Most of the contractor marketing advice you'll get this year ends with the same instruction: get the owner on camera. The numbers behind it are real. Founder-led video pulls a lower CPL than stock-footage ads, every time. The problem is you'd rather rewire a meter in a thunderstorm than say "hi, I'm Dave" to a phone. So this is the playbook for video ads without being on camera, structured as five stages a solo or small-team contractor can actually run.
Quick frame. On-camera ads outperform not because of the face, but because they carry a human proof signal. A face is one way to deliver that signal. Other ways now exist that are cheaper, faster and more consistent than dragging the owner in front of a tripod. The job is to engineer the proof without you in shot.

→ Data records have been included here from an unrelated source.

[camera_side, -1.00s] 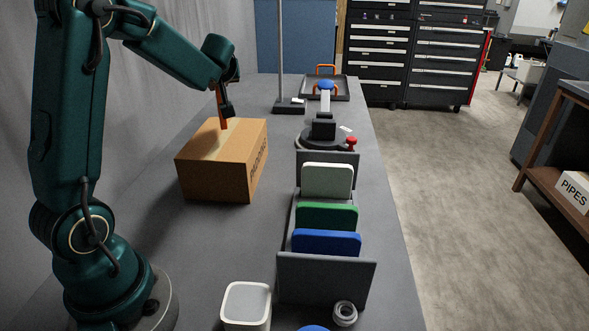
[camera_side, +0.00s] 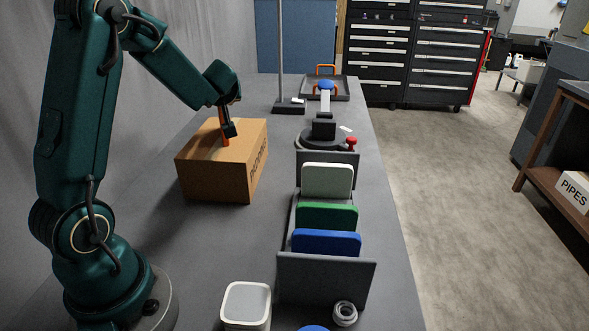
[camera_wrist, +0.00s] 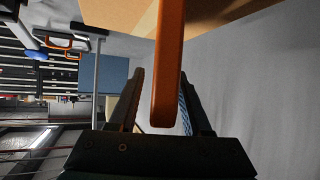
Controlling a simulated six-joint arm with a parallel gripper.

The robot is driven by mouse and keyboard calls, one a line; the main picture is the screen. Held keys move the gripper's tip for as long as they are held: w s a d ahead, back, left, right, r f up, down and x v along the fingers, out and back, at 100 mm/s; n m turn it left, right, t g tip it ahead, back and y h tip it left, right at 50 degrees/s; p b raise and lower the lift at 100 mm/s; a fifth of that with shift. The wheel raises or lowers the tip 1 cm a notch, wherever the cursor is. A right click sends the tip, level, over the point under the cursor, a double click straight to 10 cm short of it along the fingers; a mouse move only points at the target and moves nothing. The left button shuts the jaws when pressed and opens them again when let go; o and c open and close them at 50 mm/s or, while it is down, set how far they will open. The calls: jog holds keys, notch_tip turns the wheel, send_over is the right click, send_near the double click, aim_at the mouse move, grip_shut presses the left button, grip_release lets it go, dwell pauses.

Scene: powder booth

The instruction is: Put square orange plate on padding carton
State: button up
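The square orange plate (camera_side: 224,132) stands edge-on, about upright, over the top of the padding carton (camera_side: 222,178). Its lower end appears to meet the carton top. The brown carton, with dark lettering on its side, sits left of the rack. My gripper (camera_side: 229,128) is at the plate's upper part, above the carton. In the wrist view the plate (camera_wrist: 168,70) lies between the two fingers of my gripper (camera_wrist: 163,85), with a narrow gap showing beside the left finger. The fingers look open around it. The carton top (camera_wrist: 115,12) shows beyond.
A grey rack (camera_side: 325,280) right of the carton holds a white plate (camera_side: 326,181), a green plate (camera_side: 327,216) and a blue plate (camera_side: 326,242). A white container (camera_side: 246,304) and a grey ring roll (camera_side: 344,313) are in front. A post stand (camera_side: 288,107) is behind the carton.

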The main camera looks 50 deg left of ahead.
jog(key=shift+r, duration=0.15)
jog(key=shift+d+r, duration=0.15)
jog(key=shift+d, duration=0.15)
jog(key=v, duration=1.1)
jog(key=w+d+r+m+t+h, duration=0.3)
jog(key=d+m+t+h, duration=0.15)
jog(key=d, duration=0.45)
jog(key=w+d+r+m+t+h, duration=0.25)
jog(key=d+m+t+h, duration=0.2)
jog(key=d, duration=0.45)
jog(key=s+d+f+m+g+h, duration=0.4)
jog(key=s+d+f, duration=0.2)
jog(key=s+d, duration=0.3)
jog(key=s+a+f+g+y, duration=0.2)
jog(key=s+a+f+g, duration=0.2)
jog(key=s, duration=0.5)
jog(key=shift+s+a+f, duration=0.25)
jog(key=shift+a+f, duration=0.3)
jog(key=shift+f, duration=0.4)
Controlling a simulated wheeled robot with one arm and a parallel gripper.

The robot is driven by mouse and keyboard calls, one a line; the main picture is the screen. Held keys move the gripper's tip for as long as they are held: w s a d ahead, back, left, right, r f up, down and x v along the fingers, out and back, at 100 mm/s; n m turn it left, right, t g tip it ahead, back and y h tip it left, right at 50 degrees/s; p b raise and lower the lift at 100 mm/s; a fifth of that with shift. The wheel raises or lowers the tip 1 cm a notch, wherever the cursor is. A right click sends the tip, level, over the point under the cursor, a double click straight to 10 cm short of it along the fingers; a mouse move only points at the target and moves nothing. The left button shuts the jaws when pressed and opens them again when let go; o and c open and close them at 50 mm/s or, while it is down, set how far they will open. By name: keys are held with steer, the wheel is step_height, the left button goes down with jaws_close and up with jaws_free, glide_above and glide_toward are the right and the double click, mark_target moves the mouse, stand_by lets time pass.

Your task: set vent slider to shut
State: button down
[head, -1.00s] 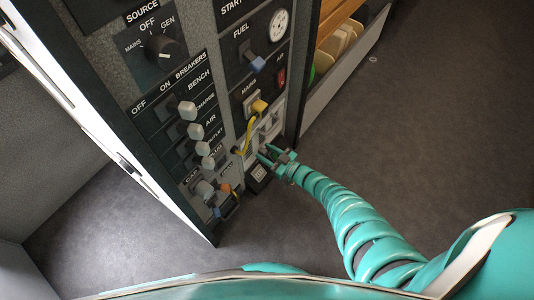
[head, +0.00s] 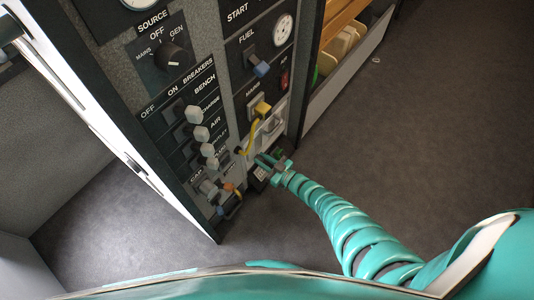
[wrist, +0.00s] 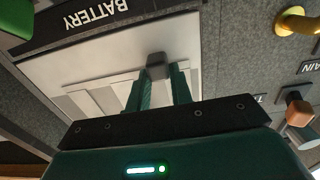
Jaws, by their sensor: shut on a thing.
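The vent slider's small dark knob (wrist: 157,59) stands out from a pale plate (wrist: 98,65) with several slots, in the wrist view. My gripper (wrist: 158,80) is shut on this knob, with a green finger on either side of it. In the head view my gripper (head: 266,162) is at the lower part of the panel, just below the pale vent plate (head: 275,124). The knob is hidden by my gripper there. I see no open or shut marks for the slider.
A yellow plug (head: 262,108) with a yellow cord hangs just above the plate. Several breaker knobs (head: 194,114) stick out to the left. An orange-ended connector (wrist: 299,112) is right of my gripper in the wrist view.

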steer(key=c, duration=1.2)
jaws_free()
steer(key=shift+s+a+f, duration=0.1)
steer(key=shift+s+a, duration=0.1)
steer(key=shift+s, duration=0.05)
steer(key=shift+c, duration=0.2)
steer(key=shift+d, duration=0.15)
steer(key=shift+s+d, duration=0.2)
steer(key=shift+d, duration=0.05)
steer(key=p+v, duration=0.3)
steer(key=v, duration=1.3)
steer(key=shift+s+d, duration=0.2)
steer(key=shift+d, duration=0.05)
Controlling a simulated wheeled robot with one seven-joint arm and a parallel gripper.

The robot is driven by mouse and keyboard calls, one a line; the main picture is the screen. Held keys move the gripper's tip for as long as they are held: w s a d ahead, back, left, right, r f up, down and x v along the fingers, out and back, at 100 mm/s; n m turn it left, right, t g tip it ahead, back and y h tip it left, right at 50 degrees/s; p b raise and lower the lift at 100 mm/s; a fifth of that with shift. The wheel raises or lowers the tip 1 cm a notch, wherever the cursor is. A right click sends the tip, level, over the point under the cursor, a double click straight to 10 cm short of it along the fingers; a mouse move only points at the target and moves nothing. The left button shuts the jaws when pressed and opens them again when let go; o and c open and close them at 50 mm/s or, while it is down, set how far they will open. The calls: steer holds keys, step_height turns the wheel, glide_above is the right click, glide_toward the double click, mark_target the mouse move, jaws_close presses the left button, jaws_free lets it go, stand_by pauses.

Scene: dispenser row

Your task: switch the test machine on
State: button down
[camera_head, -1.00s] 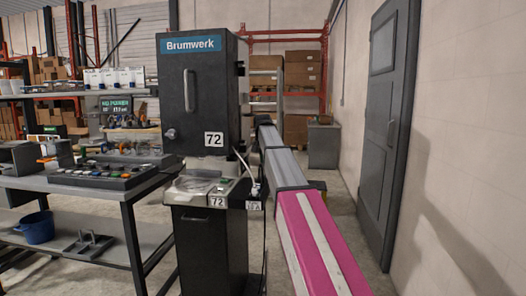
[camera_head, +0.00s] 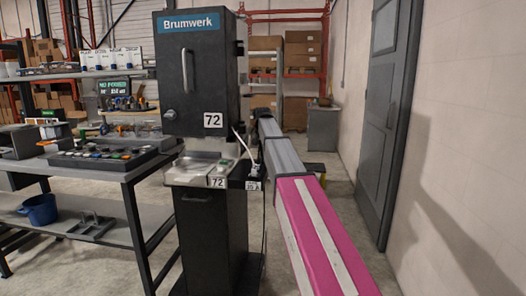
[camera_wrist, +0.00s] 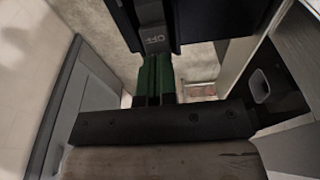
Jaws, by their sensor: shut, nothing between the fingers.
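The tall dark machine marked Brumwerk and 72 (camera_head: 200,90) stands upright in the middle of the head view. A pale cord (camera_head: 246,152) hangs at its right side. In the wrist view, a small dark part lettered OFF (camera_wrist: 155,41) lies straight ahead between dark panels. My gripper (camera_wrist: 154,58) has green fingers, shut and empty, with their tips at or very near that part; I cannot tell whether they touch. In the head view my gripper is hidden behind the machine and my arm.
A workbench (camera_head: 130,176) with a button panel (camera_head: 105,153) stands at the left. A screen (camera_head: 115,88) behind it appears to read NO POWER. A blue bucket (camera_head: 38,209) sits on the lower shelf. A grey door (camera_head: 385,120) and pale wall are at the right, with open floor before them.

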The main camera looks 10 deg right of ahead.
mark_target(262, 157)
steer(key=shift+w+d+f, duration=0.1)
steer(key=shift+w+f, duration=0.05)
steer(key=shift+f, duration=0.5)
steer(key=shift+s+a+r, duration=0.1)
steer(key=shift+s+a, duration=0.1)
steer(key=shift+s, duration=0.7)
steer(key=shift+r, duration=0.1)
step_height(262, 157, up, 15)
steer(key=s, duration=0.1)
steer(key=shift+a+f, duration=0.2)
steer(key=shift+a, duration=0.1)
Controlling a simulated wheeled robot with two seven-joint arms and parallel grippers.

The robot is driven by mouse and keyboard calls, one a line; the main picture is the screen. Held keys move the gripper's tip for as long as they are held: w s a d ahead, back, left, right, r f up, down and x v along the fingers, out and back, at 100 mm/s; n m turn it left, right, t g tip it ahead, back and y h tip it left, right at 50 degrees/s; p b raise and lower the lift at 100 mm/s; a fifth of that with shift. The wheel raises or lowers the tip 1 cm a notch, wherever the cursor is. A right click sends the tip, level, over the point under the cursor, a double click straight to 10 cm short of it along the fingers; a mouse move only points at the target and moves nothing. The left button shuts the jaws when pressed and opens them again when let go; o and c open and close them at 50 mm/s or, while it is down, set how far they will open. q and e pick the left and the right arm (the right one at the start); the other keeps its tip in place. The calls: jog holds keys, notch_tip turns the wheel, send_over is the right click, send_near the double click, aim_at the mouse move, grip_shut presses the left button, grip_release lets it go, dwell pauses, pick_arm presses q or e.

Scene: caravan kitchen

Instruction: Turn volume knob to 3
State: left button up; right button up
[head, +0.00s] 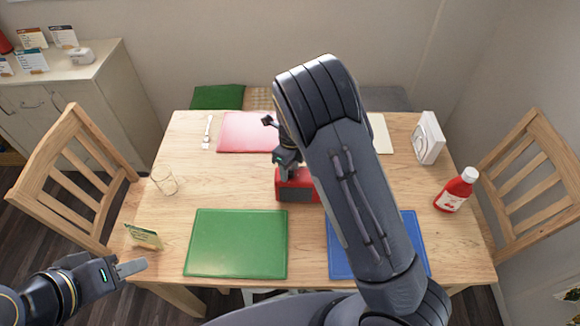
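A red box-shaped device (297,190), which looks like the radio, sits near the middle of the wooden table. My right arm covers much of it, and I cannot make out a volume knob or any scale. My right gripper (287,172) points down at the top left part of the device. Its fingertips are hidden or too small to tell whether they touch it or are open. My left gripper (132,267) is at the table's front left corner, far from the device. Its fingers are seen edge-on, and no object shows in them.
On the table (165,215) lie a green placemat (236,244), a blue placemat (418,245) and a pink placemat (240,133). Chairs flank both sides.

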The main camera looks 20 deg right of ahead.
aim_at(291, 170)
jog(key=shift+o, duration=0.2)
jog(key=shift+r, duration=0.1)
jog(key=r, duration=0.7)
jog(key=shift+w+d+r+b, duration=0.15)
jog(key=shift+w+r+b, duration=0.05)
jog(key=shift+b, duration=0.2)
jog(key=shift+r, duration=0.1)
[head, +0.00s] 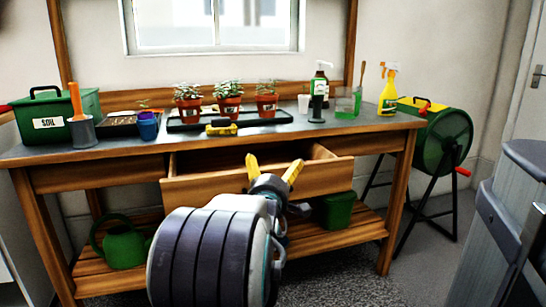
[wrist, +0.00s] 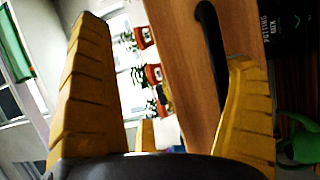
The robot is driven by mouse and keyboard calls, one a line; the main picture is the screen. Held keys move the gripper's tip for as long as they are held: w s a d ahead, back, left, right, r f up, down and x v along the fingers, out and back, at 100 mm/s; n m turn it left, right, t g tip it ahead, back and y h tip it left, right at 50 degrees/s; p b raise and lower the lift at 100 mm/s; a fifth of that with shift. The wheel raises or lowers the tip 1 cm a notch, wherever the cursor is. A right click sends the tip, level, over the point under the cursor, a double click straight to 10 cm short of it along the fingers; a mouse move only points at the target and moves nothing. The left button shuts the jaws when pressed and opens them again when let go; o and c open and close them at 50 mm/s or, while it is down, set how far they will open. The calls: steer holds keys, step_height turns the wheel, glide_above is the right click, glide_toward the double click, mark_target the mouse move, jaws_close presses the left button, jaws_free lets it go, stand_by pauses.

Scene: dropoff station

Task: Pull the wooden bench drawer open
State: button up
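The wooden bench (head: 50,177) stands in front of me. Its wide middle drawer (head: 328,178) stands partly out in the head view, with its inside showing behind the front board. My gripper (head: 272,166) is open with its yellow fingers spread in front of the drawer. In the wrist view the drawer front (wrist: 180,45) shows sideways between the open fingers of my gripper (wrist: 165,45). A black bar handle (wrist: 212,60) is on the front, near the right finger and not gripped. My arm hides the handle in the head view.
Several potted plants (head: 228,95), a green soil box (head: 60,120) and a yellow spray bottle (head: 388,95) stand on the bench top. A green watering can (head: 122,245) is on the lower shelf. A green tumbler (head: 440,135) stands right of the bench.

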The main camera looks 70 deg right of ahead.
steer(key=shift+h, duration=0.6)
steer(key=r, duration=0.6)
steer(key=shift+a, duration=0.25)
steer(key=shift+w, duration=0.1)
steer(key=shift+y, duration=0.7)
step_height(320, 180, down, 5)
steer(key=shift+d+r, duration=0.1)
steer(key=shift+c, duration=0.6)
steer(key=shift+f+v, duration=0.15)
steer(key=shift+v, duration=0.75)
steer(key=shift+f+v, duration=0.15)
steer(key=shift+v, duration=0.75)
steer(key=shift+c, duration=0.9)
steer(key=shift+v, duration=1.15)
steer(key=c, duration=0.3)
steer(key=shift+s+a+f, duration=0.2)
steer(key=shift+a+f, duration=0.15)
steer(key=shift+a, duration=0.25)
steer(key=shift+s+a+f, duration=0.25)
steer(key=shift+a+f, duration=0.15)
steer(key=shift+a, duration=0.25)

The 2026 backdrop matters. WebFX reports 75% of home-services businesses now invest in digital ads, and 72% plan to lift budgets this year. AdAmigo's 2026 Meta benchmarks put HVAC, plumbing and electrical CPLs around $45.50, with home-services conversion rates landing at 7.8% industry-wide and plumbing hitting 12% to 16%. The contractors winning that spend without an on-camera owner are running a real system, not gluing stock footage to a Canva template.
The Camera-Shy Contractor Playbook
Five stages. Each one has a job. Skip one and the ad ends up as a polished version of a slideshow.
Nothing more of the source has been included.